INDIGENOUS ART
Similar to being in Adelaide or Cairns, one is much more conscious of the traditional owners of the land in Perth. There are just more people to be seen. This is Noongar country or boodja although they weren't words we knew when we were growing up. We weren't taught the stories of warrior Yagan or the about the sacred sites around the Swan River let alone the land-grapping massacres that continued in WA into the 1920s.
So far, because it's been Festival time, we have seen indigenous art at various galleries, experienced the food choices of the Kimberley tribes, watched the story of the Warumpi Band. We've subscribed to Yirra Yaakin, the local indigenous theatre company and bought some art, one sublime and one practical.
The sublime piece was from Artitja Fine Art, owned by our friends Anna and Arther. I was perusing the e-catelogue for their current exhibition WARLUKURLANGU The Art of Yuendumu and was strangly attracted to a Seven Sisters dreaming painting by Athena Nangala Granites.
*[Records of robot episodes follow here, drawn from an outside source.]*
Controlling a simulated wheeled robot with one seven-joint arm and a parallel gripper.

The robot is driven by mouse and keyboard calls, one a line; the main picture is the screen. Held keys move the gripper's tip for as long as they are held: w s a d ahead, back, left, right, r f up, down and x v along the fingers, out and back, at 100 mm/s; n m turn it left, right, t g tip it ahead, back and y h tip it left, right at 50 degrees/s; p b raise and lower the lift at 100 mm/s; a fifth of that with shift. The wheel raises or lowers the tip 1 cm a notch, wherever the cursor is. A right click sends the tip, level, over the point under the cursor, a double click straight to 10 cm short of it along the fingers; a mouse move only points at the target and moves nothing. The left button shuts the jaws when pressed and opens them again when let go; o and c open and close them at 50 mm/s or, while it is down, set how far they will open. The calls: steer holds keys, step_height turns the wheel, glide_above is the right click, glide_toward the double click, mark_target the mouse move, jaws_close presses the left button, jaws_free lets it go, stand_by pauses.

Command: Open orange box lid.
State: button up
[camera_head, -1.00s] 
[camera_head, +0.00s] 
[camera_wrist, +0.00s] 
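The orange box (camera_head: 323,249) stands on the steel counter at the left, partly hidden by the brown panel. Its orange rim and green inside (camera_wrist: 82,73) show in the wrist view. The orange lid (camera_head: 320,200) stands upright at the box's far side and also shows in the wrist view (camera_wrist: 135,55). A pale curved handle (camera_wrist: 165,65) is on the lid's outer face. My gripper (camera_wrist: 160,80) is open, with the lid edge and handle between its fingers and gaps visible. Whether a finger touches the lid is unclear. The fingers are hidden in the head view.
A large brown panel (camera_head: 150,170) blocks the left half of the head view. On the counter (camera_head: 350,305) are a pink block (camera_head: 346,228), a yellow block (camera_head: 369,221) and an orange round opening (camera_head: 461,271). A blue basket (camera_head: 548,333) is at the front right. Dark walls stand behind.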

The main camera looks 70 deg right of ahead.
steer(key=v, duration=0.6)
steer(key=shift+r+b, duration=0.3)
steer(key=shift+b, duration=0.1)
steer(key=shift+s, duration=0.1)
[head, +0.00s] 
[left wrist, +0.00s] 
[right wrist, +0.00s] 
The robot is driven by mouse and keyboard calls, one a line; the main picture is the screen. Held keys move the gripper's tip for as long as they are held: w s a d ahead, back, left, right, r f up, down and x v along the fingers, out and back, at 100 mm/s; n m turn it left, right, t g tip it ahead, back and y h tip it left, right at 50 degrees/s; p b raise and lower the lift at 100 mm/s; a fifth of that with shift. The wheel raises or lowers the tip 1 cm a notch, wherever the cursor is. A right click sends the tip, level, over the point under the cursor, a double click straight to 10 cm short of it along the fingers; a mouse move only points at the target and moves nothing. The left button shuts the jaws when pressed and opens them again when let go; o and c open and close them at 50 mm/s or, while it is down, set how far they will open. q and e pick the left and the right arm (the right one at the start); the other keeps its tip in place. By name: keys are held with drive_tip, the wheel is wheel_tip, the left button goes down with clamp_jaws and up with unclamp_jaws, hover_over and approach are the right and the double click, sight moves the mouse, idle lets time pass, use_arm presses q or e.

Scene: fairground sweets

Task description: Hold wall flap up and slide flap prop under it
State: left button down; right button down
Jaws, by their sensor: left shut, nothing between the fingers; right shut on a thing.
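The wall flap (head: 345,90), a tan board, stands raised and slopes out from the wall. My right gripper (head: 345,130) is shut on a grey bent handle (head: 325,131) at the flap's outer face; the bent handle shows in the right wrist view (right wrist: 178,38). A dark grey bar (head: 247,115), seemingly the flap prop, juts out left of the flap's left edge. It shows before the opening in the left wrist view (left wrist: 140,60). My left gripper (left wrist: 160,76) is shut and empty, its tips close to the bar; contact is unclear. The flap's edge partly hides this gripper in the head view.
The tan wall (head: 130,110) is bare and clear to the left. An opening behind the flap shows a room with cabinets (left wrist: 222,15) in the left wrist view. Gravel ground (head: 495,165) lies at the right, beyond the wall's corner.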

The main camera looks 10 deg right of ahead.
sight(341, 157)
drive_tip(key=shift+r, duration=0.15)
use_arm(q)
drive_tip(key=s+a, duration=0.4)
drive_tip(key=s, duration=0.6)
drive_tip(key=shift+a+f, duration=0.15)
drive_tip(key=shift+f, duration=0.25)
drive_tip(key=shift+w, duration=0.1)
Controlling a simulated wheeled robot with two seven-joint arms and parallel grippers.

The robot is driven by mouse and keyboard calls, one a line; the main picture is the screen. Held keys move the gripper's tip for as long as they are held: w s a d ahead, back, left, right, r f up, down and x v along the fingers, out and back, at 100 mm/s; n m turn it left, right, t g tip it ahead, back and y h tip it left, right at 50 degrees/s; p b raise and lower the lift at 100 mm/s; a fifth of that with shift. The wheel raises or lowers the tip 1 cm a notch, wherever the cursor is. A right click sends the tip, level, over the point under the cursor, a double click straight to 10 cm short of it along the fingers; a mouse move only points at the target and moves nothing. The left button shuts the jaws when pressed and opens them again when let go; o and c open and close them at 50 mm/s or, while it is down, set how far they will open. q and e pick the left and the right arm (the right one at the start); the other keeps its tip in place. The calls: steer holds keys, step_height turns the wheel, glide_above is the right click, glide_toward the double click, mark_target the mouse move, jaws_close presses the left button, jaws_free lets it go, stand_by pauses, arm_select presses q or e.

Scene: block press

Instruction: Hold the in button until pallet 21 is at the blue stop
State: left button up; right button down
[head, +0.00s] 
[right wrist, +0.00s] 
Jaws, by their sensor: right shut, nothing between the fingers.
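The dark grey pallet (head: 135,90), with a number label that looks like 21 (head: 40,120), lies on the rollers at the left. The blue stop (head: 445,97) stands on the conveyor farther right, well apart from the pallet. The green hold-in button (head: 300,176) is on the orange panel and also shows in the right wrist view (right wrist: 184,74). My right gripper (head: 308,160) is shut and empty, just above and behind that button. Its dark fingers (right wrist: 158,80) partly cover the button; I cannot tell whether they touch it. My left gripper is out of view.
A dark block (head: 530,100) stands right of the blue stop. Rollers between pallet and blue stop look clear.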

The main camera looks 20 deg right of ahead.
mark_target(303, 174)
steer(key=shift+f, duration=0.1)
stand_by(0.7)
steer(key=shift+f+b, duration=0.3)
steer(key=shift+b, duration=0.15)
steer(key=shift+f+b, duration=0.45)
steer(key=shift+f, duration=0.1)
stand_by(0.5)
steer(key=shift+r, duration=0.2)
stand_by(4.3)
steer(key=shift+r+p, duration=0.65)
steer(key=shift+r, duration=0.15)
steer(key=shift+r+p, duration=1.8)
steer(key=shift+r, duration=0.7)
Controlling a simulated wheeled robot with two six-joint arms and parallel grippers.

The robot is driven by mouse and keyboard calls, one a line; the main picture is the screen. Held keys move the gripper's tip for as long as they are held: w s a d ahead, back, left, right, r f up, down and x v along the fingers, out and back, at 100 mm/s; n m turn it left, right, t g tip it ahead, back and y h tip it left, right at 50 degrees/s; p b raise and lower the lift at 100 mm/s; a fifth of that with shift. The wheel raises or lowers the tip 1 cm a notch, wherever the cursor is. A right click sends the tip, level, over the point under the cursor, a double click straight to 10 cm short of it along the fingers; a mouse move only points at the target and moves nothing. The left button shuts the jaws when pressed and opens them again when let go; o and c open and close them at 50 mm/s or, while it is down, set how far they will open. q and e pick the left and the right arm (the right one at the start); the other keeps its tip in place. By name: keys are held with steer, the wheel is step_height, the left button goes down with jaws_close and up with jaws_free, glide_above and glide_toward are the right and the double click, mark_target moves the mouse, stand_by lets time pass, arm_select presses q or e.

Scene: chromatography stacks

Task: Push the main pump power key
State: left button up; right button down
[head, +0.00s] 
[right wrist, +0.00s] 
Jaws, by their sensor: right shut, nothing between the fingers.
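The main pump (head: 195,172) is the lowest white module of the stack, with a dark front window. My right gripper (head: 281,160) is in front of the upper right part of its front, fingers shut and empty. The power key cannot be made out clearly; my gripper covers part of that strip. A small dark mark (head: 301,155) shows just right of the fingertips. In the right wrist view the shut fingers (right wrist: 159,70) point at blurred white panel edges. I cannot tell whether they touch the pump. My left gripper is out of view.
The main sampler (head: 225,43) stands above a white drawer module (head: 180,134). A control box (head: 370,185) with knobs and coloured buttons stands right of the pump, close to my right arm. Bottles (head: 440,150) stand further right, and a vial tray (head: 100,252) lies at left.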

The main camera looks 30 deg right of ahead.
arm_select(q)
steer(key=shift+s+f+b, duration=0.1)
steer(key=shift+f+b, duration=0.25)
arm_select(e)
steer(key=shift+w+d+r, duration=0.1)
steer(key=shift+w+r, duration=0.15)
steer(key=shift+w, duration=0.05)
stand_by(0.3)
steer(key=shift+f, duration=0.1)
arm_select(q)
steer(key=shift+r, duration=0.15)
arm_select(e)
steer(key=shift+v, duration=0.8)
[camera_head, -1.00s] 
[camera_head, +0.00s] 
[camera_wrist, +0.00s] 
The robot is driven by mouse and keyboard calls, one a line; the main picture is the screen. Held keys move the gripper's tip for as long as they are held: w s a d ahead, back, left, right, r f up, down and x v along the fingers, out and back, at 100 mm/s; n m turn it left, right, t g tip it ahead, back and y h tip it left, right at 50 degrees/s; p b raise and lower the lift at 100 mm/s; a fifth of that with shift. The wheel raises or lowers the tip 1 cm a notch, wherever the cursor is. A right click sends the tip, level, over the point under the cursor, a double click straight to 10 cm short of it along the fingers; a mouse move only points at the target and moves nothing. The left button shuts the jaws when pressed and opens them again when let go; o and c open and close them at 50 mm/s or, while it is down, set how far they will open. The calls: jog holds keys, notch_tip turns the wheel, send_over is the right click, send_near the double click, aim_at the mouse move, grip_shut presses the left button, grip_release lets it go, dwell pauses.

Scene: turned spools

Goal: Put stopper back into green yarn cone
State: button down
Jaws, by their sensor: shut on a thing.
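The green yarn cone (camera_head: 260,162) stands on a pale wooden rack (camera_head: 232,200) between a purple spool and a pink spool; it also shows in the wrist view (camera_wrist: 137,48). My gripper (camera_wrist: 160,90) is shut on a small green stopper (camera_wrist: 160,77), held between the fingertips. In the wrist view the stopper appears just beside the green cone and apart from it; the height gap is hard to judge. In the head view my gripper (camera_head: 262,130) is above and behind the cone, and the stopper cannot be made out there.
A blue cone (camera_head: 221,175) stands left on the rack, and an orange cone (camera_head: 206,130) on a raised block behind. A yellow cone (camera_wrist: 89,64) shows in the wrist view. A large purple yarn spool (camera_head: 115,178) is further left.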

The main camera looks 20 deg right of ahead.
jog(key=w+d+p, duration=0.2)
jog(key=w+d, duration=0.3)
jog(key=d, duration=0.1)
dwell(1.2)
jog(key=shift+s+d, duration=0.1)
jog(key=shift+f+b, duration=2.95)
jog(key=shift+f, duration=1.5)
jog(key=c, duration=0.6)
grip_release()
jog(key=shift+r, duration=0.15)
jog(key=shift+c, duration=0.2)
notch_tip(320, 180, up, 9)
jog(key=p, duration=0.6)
I rushed down to South Fremantle to see it and fell further in love with a different painting by the same artist. It's full of colours that I wouldn't normally be attracted to - pinks and apricots and purples - so who knows where it will hang in our new home but it is a stunning piece of art.
The practical piece of 'art' that we've purchased is to save our pink skins from the harsh sun of the west. There's a nice irony, I think, in buying a beach shelter with an indigenous design. After all, those of us with Anglo-Celtic heritage don't belong to this land even though we live it. But the art of the traditional owners will help protect us. Our shelter is practical - light to carry, easy to put up - and with a beautiful design of a rock hole and water souces near Lake Hazlett, WA of the Nampijinpa/Jampijinpa country painted by Alice Nampijinpa Michaels.